Quali sono gli “step” concreti per rigenerare un quartiere?

Prima di tutto bisogna operare sulla pianificazione, prevedendo il prossimo mezzo secolo, a partire dalle infrastrutture, con la viabilità in primis, mettendo in collegamento i servizi ma sempre con in mente l’evoluzione futura e l’obiettivo della qualità insediativa. È necessario quartiere per quartiere individuare gli ambiti dove è meno complicato e più urgente intervenire e poi dei luoghi dove ricostruire gli edifici abbattuti. Lo strumento dei crediti edilizi, con il trasferimento di volumetrie dei privati in altre zone più adatte, può essere molto utile.

La proposta di Renzo Piano per riqualificare Mestre e Marghera

 

Qual è il più grosso ostacolo?

Rispetto ad altri Paesi in Italia buona parte delle famiglie sono proprietari della casa nella quale abitano. Il fatto che in un condominio vi siano molti proprietari, e dunque mettere d’accordo tutti può diventare un’impresa impossibile. Sono i privati stessi, proprietari di piccoli immobili, che devono capire che un appartamento degradato in uno stabile degradato vedrà crollare di anno in anno il suo valore. È tutto interesse di chi possiede immobili puntare alla rigenerazione.

Insomma, è proprio questa l’edilizia del futuro?

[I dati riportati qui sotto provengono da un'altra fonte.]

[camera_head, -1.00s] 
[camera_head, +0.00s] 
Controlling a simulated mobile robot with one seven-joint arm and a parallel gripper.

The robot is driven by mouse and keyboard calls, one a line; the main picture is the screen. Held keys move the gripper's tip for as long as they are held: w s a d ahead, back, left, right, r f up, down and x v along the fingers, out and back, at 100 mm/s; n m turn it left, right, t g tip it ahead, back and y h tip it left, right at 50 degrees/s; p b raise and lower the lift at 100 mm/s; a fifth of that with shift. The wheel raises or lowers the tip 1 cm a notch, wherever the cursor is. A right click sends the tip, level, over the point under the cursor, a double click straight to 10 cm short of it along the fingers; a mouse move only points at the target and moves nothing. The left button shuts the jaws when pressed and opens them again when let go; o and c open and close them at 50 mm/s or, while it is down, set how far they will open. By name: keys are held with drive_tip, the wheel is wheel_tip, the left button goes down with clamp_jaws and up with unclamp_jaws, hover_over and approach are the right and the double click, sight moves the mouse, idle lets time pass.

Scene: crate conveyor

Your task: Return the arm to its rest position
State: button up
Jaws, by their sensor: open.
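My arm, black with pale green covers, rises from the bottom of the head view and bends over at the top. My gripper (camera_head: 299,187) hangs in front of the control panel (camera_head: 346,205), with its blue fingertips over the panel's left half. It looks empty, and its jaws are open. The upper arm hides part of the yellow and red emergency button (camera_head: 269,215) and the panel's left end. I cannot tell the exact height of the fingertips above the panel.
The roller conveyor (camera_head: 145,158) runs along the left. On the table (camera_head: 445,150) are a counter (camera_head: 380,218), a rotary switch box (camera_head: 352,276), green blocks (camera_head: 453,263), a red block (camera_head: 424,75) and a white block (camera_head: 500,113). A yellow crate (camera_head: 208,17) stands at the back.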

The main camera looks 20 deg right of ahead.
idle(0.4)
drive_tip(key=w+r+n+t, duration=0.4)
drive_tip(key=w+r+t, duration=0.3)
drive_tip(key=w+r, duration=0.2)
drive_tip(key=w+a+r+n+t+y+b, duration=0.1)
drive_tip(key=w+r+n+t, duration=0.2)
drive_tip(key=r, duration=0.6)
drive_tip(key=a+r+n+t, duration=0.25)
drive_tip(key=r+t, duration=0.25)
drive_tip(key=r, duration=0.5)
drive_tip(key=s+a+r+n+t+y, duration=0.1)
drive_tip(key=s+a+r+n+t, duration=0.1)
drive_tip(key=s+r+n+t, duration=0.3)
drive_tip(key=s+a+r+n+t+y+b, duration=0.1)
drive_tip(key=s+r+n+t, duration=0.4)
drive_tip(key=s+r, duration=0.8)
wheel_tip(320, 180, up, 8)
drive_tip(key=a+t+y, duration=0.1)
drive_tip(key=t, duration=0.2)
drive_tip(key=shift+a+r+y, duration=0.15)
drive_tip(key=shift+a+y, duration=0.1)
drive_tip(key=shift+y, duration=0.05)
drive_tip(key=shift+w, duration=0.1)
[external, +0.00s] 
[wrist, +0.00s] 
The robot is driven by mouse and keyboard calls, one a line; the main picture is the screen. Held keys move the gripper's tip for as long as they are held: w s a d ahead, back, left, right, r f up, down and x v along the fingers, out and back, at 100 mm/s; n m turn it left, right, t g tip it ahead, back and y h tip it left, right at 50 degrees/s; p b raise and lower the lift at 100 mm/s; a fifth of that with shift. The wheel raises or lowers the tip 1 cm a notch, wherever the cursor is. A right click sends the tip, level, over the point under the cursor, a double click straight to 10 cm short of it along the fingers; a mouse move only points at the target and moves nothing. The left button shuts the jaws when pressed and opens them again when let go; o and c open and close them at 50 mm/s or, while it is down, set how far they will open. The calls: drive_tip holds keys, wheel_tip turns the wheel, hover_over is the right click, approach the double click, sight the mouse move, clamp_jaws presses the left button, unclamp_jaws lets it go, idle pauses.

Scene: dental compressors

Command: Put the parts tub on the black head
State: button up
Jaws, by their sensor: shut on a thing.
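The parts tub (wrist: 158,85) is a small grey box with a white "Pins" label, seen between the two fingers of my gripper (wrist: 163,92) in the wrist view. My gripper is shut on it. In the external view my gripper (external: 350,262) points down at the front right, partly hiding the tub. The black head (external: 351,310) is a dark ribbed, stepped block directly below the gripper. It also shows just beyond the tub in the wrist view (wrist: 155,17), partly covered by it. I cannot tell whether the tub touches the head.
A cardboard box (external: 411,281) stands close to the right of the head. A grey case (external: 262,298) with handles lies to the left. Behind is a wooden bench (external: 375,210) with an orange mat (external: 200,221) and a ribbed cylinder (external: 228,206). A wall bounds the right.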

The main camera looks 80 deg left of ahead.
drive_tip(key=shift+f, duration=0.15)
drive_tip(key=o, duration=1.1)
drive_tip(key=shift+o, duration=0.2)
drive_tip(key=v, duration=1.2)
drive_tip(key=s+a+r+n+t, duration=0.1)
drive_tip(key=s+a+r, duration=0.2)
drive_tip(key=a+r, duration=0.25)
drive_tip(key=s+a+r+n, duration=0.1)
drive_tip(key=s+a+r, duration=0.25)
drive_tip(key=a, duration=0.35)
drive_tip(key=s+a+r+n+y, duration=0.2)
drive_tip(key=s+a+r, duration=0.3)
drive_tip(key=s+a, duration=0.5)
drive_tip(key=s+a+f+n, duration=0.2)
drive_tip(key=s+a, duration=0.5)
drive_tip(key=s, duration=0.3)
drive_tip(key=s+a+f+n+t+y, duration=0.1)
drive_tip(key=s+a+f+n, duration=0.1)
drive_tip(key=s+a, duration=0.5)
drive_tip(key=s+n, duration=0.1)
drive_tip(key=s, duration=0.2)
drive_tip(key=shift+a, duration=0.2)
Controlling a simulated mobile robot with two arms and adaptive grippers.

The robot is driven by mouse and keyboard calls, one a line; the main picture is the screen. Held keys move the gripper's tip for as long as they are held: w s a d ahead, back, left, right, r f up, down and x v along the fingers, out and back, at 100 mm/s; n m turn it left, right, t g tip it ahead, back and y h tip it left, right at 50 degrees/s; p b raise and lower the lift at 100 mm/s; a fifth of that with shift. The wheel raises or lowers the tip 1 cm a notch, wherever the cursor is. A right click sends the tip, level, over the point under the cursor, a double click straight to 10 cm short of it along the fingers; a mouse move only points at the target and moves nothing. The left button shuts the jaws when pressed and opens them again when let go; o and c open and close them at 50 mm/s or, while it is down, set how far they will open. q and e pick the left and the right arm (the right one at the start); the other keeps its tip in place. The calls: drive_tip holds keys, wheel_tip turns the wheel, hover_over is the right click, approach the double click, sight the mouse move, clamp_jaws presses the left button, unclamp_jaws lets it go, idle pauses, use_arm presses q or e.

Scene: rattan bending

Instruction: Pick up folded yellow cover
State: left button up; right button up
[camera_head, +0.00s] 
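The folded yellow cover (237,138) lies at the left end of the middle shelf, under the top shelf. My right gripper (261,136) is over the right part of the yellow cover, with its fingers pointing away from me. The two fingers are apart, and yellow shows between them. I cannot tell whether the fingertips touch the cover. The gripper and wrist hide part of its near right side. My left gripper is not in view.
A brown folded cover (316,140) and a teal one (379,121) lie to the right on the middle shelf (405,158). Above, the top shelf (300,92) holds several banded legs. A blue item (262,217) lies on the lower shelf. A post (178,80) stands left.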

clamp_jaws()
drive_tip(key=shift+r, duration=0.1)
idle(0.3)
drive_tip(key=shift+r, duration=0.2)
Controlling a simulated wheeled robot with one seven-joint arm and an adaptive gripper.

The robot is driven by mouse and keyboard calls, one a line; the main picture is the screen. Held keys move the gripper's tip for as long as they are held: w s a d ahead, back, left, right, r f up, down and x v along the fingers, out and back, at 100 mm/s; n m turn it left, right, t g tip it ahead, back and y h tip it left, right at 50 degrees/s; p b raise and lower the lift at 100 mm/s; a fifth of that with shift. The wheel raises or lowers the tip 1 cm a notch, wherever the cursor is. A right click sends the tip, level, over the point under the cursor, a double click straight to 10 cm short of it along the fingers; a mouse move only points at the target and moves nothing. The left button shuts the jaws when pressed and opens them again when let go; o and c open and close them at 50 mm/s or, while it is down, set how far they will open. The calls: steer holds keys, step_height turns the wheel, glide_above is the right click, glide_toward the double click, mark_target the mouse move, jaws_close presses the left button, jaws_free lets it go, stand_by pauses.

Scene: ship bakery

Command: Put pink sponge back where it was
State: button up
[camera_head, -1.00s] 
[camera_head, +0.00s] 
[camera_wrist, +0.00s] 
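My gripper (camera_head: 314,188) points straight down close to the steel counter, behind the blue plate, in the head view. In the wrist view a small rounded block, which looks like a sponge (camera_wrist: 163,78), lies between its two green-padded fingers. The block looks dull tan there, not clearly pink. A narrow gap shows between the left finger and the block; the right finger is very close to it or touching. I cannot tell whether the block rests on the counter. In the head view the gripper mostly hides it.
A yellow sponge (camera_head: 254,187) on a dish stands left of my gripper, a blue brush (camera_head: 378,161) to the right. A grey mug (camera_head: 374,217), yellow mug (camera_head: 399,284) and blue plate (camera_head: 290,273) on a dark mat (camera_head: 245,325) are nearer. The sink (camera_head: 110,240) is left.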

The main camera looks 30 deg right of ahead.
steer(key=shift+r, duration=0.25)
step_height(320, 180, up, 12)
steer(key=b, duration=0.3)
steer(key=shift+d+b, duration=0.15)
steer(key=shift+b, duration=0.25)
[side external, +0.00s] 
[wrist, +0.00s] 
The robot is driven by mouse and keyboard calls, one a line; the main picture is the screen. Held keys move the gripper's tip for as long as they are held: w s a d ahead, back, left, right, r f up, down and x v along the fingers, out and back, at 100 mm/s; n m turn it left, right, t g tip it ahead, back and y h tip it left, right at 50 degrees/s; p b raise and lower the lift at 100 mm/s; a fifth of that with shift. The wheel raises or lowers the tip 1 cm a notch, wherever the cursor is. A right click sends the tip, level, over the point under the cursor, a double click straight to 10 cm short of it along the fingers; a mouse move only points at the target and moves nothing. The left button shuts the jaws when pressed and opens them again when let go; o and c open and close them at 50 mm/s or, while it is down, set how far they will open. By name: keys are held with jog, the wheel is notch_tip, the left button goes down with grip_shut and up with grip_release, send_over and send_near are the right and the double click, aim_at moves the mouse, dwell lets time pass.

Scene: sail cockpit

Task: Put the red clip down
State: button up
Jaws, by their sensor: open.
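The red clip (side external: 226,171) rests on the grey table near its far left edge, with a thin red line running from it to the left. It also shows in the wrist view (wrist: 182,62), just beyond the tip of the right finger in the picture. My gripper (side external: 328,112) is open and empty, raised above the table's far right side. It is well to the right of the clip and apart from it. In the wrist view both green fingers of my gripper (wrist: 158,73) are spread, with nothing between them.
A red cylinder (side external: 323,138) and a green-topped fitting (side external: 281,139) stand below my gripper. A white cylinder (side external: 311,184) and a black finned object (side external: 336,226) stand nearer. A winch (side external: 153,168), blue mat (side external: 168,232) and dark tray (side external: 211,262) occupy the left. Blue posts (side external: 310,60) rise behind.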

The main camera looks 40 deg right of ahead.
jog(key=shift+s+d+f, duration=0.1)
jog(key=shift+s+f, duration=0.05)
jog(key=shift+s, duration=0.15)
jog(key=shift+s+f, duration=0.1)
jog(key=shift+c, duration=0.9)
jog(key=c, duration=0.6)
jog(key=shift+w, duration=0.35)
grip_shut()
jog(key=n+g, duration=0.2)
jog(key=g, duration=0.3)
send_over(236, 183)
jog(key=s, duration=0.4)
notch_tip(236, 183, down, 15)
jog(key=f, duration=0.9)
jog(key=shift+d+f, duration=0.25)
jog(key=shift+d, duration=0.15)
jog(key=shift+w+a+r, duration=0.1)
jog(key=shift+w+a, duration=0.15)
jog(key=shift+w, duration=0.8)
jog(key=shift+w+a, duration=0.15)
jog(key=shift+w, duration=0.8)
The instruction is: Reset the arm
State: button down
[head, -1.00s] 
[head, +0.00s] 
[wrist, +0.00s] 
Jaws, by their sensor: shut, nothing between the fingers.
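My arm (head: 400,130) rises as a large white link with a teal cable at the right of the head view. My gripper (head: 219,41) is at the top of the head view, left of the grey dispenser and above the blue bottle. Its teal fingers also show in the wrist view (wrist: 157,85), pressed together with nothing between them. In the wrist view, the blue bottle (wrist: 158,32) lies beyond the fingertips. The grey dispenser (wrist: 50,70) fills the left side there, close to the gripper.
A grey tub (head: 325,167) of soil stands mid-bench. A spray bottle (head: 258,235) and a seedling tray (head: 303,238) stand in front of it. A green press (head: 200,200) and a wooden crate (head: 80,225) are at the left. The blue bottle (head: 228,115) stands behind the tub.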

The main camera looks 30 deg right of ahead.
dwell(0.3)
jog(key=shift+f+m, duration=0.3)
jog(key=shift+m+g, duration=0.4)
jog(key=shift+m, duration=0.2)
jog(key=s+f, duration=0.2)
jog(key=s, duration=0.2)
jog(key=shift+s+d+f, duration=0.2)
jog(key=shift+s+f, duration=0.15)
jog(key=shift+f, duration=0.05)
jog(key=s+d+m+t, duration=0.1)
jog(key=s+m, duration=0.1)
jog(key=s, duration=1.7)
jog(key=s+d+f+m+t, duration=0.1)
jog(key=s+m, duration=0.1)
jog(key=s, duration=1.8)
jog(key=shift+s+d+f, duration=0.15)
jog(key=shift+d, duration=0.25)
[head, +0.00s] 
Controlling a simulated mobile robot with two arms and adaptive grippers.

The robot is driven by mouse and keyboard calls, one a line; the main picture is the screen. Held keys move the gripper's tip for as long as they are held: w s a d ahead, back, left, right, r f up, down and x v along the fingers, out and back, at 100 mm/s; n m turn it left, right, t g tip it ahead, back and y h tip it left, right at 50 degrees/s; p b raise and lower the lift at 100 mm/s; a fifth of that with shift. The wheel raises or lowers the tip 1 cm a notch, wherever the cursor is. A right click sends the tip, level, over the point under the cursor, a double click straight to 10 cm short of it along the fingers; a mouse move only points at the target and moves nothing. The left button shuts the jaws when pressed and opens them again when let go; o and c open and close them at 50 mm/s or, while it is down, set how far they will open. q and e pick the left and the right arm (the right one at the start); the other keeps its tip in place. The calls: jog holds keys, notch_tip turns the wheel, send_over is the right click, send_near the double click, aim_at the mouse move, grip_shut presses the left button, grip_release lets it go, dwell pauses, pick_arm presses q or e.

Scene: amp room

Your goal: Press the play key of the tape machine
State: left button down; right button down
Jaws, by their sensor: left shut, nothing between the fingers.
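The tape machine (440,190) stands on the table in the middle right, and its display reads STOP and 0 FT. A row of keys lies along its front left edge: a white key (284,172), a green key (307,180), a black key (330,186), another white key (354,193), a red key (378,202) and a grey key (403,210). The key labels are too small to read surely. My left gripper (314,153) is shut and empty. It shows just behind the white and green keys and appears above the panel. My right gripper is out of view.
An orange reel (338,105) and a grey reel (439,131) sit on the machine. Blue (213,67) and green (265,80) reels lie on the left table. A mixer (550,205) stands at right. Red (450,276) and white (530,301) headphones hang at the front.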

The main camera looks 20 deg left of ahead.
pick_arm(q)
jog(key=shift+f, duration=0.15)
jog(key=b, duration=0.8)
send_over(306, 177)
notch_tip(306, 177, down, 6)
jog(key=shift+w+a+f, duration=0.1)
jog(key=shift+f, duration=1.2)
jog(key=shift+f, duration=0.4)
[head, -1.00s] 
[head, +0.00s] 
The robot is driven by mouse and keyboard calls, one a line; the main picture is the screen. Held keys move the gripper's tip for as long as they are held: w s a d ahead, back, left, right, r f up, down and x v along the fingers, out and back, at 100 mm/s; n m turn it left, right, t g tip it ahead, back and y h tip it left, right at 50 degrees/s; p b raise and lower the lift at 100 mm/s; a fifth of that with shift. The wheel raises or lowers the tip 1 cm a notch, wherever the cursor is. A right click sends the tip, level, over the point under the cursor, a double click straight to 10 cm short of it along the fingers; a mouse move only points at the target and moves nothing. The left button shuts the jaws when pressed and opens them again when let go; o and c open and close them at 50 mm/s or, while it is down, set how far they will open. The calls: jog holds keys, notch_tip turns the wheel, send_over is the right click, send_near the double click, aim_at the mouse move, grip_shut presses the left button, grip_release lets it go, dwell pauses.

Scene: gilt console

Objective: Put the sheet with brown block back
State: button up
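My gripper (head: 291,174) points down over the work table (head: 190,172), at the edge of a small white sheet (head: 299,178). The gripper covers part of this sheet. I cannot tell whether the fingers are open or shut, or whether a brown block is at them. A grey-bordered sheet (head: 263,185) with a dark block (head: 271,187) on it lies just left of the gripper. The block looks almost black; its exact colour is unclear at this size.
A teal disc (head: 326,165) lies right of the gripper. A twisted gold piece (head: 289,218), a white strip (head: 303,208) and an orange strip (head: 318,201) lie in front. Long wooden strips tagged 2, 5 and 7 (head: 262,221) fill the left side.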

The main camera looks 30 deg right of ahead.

Sì, dobbiamo migliorare i centri urbani piccoli e grandi, le grandi perifierie, insomma le città, e renderle più belle e anche sicure, specie dal punto di vista idrogeologico, preservando sempre la logica dell’invarianza idraulica, e contro i terremoti, perché i morti de L’Aquila e dell’Emilia non si ripetano più. Nell’arco dei prossimi tre decenni bisognerà che tutte le case siano passive, cioè che consumino meno energia di quelle che producono: questo lo si potrà fare sia con i pannelli solari e fotovoltaici, e con le pompe di calore, con l’energia eolica o geotermica a seconda dei luoghi e soprattutto migliorando la coibentazione delle murature e delle coperture con impianti di riscaldamento e di raffrescamento più efficienti.